The network traffic on the response leg of that transaction is controlled by the web application, and it's whatever the application wants it to be, as big or as small as the app makes it. If the URL handler accepts an incoming CSV and outputs a PDF report, then the output network traffic would typically be fairly large, because the PDF itself would be fairly large. But if there was no URL handler and Tomcat's default servlet took over, the outbound network traffic would be very short. Mainly the "404" message, some cookies (if applicable), and assorted minimal HTTP headers.
Joined: Dec 01, 2011
Tim Holloway wrote:... if there's no application logic set up to store and/or process it, but neither Tomcat nor any other web application server in any programming language can keep that data from being sent by the client, and it will definitely show as incoming network data whether the web app uses it or not.
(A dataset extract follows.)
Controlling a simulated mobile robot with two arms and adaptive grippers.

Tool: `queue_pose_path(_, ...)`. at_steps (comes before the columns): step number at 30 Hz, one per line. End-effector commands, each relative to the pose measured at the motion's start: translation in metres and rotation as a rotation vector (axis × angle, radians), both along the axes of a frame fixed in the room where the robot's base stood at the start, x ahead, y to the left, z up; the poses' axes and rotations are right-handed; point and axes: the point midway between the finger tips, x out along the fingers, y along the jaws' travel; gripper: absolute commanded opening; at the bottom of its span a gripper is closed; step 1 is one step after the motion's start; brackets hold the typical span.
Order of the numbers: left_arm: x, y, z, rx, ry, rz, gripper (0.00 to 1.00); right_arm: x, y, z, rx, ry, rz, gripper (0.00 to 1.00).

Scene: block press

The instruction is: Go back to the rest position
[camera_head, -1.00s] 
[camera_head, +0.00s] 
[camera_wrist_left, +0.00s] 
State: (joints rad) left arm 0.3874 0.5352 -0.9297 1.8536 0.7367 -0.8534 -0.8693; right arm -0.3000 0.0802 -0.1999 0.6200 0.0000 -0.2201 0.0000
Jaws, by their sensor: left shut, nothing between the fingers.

Ah! This is what I have been talking about. I only see the increasing network traffic when the request was from Mac's Safari, Chrome, and FireFox, but I don't see any network traffic if I POST the file from IE. The CPU, memory, and Disk I/O graphs are flat. I did not see any increasing activities.
I understand and believe everything you said. However, it really happens like I describe.
Well, IE is notorious for not playing by the rules, but this particular rule is not an option. The RFC that defines HTTP file upload for the whole world (RFC 1867) very definitely defines the file data as part of the form submission process. The client and server cannot negotiate for the data, the data must be uploaded unconditionally.
Actually, since HTTP itself is a series of one-off request/response cycles and only clients can initiate them, there's no technical way that the server could prompt for the file data in any event.
Author and all-around good cowpoke
Joined: Mar 22, 2000
How about using the Tomcat Manager App to look at the bytes received and bytes sent totals. The state of the request Threads would also be interesting.